It Takes More than An Apple (John 3:1–12)

“This man came to Jesus by night and said to him, “Rabbi, we know that you are a teacher come from God, for no one can do these signs that you do unless God is with him.”

—John 3:12

What are we to make of Nicodemus’ statement? He says nothing disagreeable. He says much that is true. He seems to be on the right trail. He is different from the other leaders. Yet, at this point, it is not enough.

He addresses Jesus as “Rabbi,” an honorable term for a teacher that means “master.” But compare his use of “Rabbi” to that of Andrew and the disciple who was likely John,  “Rabbi, where are you staying?” (1:38). Andrew and John address Jesus as Rabbi, wishing to be His disciples. Nicodemus does so, as one who believes he is His peer. This can be seen in his next statement.

“We know you are a teacher,” Nicodemus continues. Who is this “we”? The rulers, the Sanhedrin, the Pharisees and the Sadducees. The fisherman’s approach to the Savior, having received John’s testimony, expressed humility. Nicodemus however, lets Jesus know that they know. How nice it must have been to have their recognition, as though the brambles said to the tree, “Cousin Oak, we recognize you as a woody plant.”

Further, they know He is “come from God.” He is God-sent. And the reason they know this is, Nicodemus says, is because no one can do the signs that Jesus does unless God is with him. Instead of demanding a sign, as his infuriated colleagues did earlier, this Pharisee say that the signs Jesus is doing, they see them, and they testify that Jesus is “a teacher come from God.”

But when you begin to listen to Jesus’ reply, you sense something is wrong, but what exactly is it? I believe there are basically two things. First, Nicodemus is a man. Pause. Back up. Read this passage again, but beginning with 2:24 and then ignoring helpful, yet intrusive man-manufactured address markers.

“But Jesus on his part did not entrust himself to them, because he knew all people and needed no one to bear witness about man, for he himself knew what was in man. Now there was a man of the Pharisees named Nicodemus, a ruler of the Jews.”

Jesus doesn’t entrust Himself to Nicodemus. Yes, he speak to Him differently than He does the other rulers, Still, He also speaks to Nicodemus differently than He does Andrew or Peter or Philip or Nathanael. Something is wrong. Nicodemus is a man. Jesus knows what is in man. John has given us subtle clues that something is wrong inside Nicodemus. Light may be shining without, but there is still darkness within.

Second, Jesus is more than a man. Nicodemus confesses true things about Jesus, but he doesn’t confess Jesus. John wrote this book so that you might believe, not just select true things about Jesus as you might perceive them, but so that you might perceive the truth of who Jesus is and what He has done and thus believe in Him. John wrote for this purpose and thus the events that He records were for this purpose: so that you might believe that Jesus is the Christ the Son of God.

Nicodemus’ statement is really a question.

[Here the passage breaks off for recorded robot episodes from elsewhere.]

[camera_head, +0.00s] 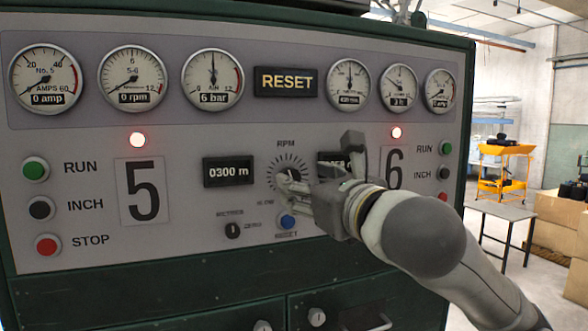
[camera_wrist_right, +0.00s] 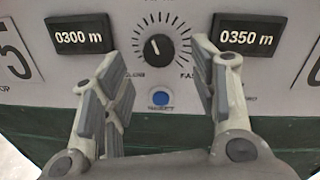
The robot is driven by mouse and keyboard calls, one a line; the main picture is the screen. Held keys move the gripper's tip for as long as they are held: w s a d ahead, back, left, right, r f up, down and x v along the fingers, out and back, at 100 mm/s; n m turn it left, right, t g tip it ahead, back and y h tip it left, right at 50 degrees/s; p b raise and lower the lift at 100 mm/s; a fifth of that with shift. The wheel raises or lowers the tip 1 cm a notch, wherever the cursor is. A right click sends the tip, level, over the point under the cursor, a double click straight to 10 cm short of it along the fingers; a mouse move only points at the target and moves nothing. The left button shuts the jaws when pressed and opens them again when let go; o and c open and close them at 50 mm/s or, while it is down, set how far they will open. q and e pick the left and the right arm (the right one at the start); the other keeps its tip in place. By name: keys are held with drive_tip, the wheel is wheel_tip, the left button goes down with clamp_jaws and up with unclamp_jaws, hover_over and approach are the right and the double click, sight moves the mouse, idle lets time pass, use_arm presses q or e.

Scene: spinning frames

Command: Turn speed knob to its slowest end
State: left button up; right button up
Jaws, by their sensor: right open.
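The speed knob (camera_wrist_right: 158,48) is round and black with a white pointer line. In the right wrist view it sits inside a ring of tick marks, between the words SLOW and FAST, and its pointer leans to the upper left. In the head view its RPM dial (camera_head: 288,168) is on the panel's middle, the knob largely hidden by my gripper. My right gripper (camera_head: 318,165) is in front of the panel, open and empty. In the right wrist view its fingers (camera_wrist_right: 160,58) stand on either side of the knob, apart from it. My left gripper is out of view.
A blue RESET button (camera_wrist_right: 160,97) is just below the knob. Displays reading 0300 m (camera_head: 231,171) and 0350 m (camera_wrist_right: 247,36) flank the dial. A small black switch (camera_head: 233,230) is lower left. Gauges (camera_head: 213,78) line the panel's top. A table (camera_head: 500,210) stands behind at right.

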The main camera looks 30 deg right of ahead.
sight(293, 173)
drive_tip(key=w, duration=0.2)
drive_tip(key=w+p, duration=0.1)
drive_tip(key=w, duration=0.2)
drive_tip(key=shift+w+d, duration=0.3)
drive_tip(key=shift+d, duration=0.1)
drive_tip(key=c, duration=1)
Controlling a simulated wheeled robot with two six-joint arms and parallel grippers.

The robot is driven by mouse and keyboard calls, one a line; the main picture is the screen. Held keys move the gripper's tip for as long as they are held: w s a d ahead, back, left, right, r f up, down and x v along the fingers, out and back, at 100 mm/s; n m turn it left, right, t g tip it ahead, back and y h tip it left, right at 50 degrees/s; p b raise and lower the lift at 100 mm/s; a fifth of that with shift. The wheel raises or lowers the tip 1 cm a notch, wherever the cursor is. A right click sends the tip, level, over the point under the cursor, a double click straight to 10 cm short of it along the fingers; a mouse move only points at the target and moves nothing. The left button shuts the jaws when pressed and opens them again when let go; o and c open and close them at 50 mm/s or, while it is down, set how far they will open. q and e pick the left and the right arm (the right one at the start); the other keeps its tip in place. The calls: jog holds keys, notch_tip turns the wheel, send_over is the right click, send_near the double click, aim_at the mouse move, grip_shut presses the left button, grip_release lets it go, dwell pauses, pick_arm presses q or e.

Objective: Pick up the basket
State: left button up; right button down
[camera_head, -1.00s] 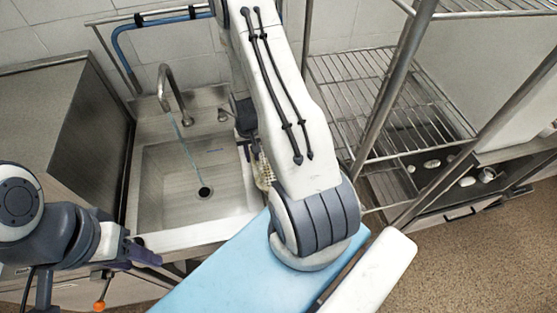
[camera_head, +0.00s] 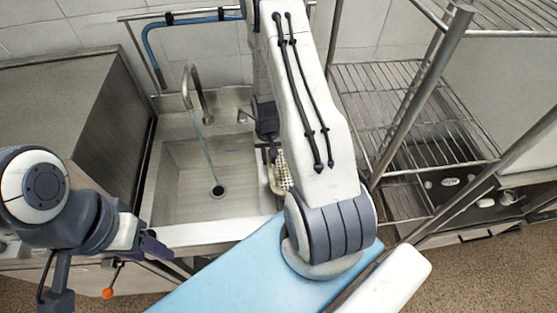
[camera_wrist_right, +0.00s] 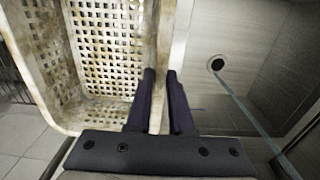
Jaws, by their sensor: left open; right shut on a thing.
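The worn cream perforated basket (camera_wrist_right: 100,45) fills the left of the right wrist view. My right gripper (camera_wrist_right: 160,76) has its two dark fingers on either side of the basket's rim and is shut on it. In the head view only a small strip of the basket (camera_head: 281,172) shows beside my right arm, at the sink's right edge; the arm hides the rest. My left gripper (camera_head: 160,249) is open and empty at the lower left, in front of the sink, apart from the basket.
A steel sink (camera_head: 185,165) with a tap (camera_head: 194,88) is left of the basket; its drain (camera_wrist_right: 216,64) shows in the wrist view. A wire shelf rack (camera_head: 400,105) stands close on the right. A steel cabinet (camera_head: 70,110) stands at the left.

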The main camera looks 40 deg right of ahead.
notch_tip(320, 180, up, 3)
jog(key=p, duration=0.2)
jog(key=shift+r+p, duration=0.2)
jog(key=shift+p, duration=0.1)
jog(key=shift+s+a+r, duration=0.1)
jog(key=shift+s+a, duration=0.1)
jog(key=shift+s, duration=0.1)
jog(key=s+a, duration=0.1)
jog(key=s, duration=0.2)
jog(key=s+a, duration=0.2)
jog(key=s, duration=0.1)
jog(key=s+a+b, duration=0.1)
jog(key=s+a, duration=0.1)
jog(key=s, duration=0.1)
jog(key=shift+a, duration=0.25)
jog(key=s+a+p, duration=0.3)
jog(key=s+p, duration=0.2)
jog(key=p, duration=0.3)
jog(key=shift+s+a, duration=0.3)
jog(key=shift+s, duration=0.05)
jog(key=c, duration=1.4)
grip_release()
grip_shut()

The very question that was put to John the Baptist in 1:19–23. The same question that was essentially put to Jesus when they demanded a sign. “Who are you?” Nicodemus recognizes Jesus as “a teacher come from God.” He fails to recognize Him as the Christ, the Son of God.

Know this, it is not enough to sincerely compliment Jesus with truth. Nicodemus is notably different, but he isn’t different enough. He must be born again. There is a way of complimenting and praising Jesus with truth, that falls flat. Nicodemus’ compliment falls flat, like that of another ruler. “And a ruler asked him, ‘Good Teacher, what must I do to inherit eternal life?’ And Jesus said to him, ‘Why do you call me good? No one is good except God alone’” (Luke 18:18–19). It does no good for a man to compliment Jesus as a man. You must worship Him as God.